Flipkart had hired many senior executives from Silicon Valley in 2015 at hefty pay packages, but many left within a year. There were rumours of culture clashes and a mismatch of expectations, resulting in confusion in the ranks.
In January 2016, Sachin was replaced by Binny as CEO, with the former becoming Executive Chairman, a post he held until the Walmart acquisition. Sachin in an internal town hall at that time admitted that the change in role was linked to performance.
2016 continued to be a bad year with Flipkart facing a funding drought, seeing its market share erode, and Amazon gaining. Its then single biggest shareholder, Tiger Global, brought back Kalyan Krishnamurthy to oversee operations. He oversaw a turnaround and a blockbuster festive sale and in January 2017 was appointed Flipkart CEO, with Binny becoming Group CEO.
The Walmart acquisition means Sachin has completely exited Flipkart. While Binny stays on for now, it is a matter of time before he too exits. What will the two do next? Spend time with their children — Sachin has a son with his dentist wife Priya, while Binny has twins with his homemaker wife Trisha?
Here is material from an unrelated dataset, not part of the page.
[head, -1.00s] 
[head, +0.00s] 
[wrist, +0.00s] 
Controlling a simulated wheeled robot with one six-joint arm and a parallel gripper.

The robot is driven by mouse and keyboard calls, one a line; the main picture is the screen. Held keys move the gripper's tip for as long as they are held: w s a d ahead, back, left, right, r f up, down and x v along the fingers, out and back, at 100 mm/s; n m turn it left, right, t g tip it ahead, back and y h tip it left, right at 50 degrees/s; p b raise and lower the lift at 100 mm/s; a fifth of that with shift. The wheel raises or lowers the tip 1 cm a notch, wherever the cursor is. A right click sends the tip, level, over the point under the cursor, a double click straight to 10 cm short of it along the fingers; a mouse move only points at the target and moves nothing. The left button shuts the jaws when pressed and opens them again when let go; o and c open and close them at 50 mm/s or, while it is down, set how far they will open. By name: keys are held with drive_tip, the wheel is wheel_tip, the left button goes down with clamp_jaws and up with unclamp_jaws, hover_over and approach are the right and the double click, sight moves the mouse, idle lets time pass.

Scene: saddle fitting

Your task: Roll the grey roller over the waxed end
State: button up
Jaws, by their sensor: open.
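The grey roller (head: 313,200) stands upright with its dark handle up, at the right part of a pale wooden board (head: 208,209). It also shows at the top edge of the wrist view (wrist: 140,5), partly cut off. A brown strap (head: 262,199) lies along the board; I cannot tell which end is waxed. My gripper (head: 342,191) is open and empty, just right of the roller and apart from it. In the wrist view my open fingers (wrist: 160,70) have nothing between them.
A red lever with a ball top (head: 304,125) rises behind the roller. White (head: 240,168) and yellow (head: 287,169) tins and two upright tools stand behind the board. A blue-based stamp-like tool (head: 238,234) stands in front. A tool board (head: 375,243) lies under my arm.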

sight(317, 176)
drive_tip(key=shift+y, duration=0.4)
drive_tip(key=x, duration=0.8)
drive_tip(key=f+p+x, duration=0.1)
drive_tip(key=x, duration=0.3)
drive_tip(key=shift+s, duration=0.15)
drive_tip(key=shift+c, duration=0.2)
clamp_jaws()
A survey we conducted among select startup founders and investors might help them with ideas. Over 50 percent of respondents said they should become full-time investors. The two had registered a venture called Sabin Advisors last December, which could be an investment vehicle. About 30 percent of our respondents said they should start up again.
The two are still young — Sachin’s 36 and Binny’s 35. They built the $20 billion valued Flipkart in 10 years. What will they build in the next 10 years?